An almost ten percent fall in global dairy prices since August meant Fonterra’s lower forecast payout was largely flagged to farmers and markets, analysts said.
“Commodity prices just haven’t been performing at a level where Fonterra was able to pay that NZ$6.75 that they have been forecasting,” said Amy Castleton, dairy analyst at AgriHQ. Still, with strong global demand and dry weather conditions in New Zealand likely to curb its production, the outlook was not considered dire.
“I don’t think farmers need to be too concerned at the moment...we’re probably still looking at a milk price over NZ$6.00 so most farmers should still be making a profit this season at that kind of level,” Castleton said.
That was in stark contrast to Fonterra’s payouts of NZ$3.90 in 2016 as global dairy prices plummeted on waning demand.
The New Zealand dollar fell overnight from a one-week high of $0.6916 to around $0.6880, though gains were exacerbated by a stronger U.S. dollar. Dairy generates more than 7 percent of the country’s gross domestic product.

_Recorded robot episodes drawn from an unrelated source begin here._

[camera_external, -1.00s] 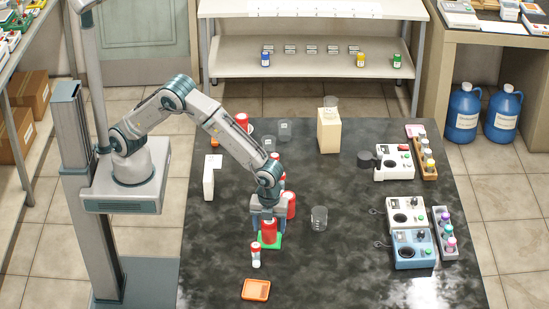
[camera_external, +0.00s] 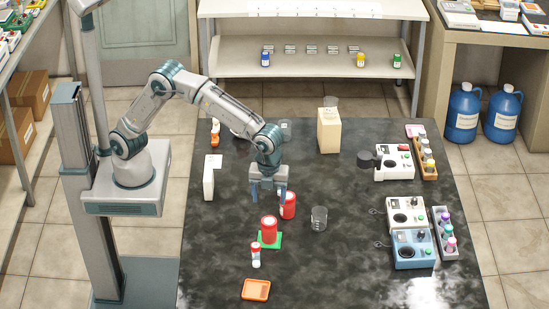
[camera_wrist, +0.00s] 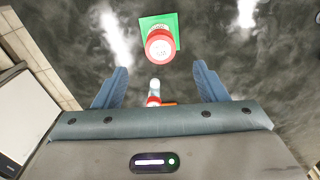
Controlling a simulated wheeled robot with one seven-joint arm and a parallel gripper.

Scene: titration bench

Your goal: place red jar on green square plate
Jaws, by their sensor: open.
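A red jar (camera_external: 269,231) stands upright on the green square plate (camera_external: 276,241) on the dark bench. In the wrist view the red jar (camera_wrist: 159,46) sits on the green plate (camera_wrist: 174,21), toward one edge of it. A second red jar (camera_external: 288,206) stands on the bench just behind and to the right of the first. My gripper (camera_external: 268,197) is open and empty, raised above the bench behind the plate, apart from the jar. In the wrist view my gripper's fingers (camera_wrist: 160,88) are spread wide with nothing between them.
A small white bottle with a red band (camera_external: 256,255) stands in front of the plate. An orange tray (camera_external: 256,290) lies near the front. A glass beaker (camera_external: 319,218) is to the right, a white box (camera_external: 211,176) to the left. Instruments (camera_external: 412,248) stand farther right.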

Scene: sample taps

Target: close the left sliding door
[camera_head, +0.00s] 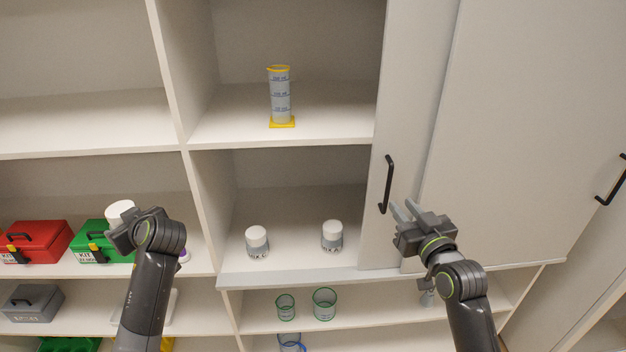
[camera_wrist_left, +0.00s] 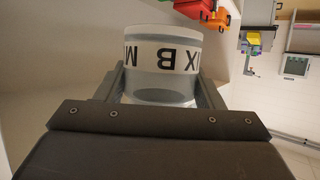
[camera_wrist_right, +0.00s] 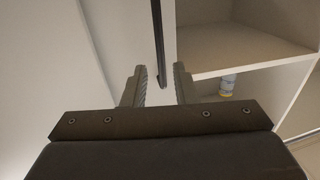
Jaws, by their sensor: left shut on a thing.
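The left sliding door (camera_head: 418,90) is a pale grey panel with a vertical black handle (camera_head: 387,184) near its left edge. It stands slid to the right, leaving the shelves on its left open. My right gripper (camera_head: 402,211) is open, just right of the handle's lower end. In the right wrist view, the handle (camera_wrist_right: 159,45) hangs beyond and between the fingertips (camera_wrist_right: 160,75), with no clear contact. My left gripper (camera_head: 122,226) is shut on a white jar (camera_head: 119,211), whose lettered label shows in the left wrist view (camera_wrist_left: 163,52).
A second grey door panel (camera_head: 520,130) with a black handle (camera_head: 611,178) overlaps on the right. The open bay holds a measuring cylinder (camera_head: 281,97) and two white-capped bottles (camera_head: 257,241) (camera_head: 332,235). Red (camera_head: 38,240) and green (camera_head: 92,243) boxes stand at left, green-rimmed beakers (camera_head: 324,303) below.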

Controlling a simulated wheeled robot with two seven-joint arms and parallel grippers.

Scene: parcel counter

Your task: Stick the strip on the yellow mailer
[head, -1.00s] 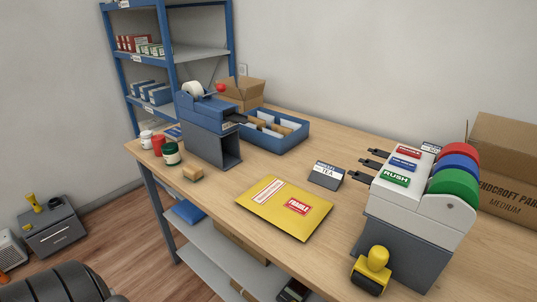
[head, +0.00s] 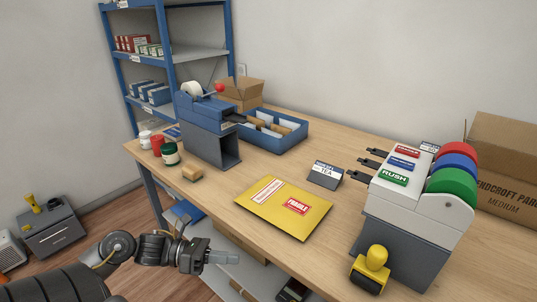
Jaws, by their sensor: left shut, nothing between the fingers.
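The yellow mailer (head: 262,217) lies flat on the wooden counter in the middle of the head view. It bears a red FRAGILE label (head: 297,206) and a pale label with a red border (head: 267,191). A blue tape dispenser (head: 208,113) with a pale roll stands on a dark stand at the back left; a dark tongue juts from its right side. I cannot make out a loose strip there. My left gripper (head: 232,258) is shut and empty, in front of the counter, left of and below the mailer. My right gripper is not in view.
A label dispenser (head: 415,205) with red, blue and green rolls stands at right, a yellow-handled stamp (head: 372,265) before it.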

Fonterra also gave an update on its first quarter performance in the release, saying sales volumes in the first quarter fell 20 percent to 3.9 billion liquid milk equivalent (LME), due to poor performance in its dairy ingredients business.
Revenue rose 4 percent over last year to NZ$4 billion. Shares in Fonterra’s traded fund were largely flat on Thursday, edging down 0.3 percent.
Last week, the company flagged that its arbitration with French company Danone SA had an impact on its earnings guidance for the season but none on the farmgate milk price.
An arbitration tribunal had ordered Fonterra to pay Danone a smaller than expected 105 million euros ($124.05 million) over a contamination scare. ($1 = 1.4489 New Zealand dollars) ($1 = 0.8465 euros) (Reporting By Charlotte Greenfield in WELLINGTON and Rushil Dutta in BENGALURU; Editing by Muralikumar Anantharaman and Andrew Hay)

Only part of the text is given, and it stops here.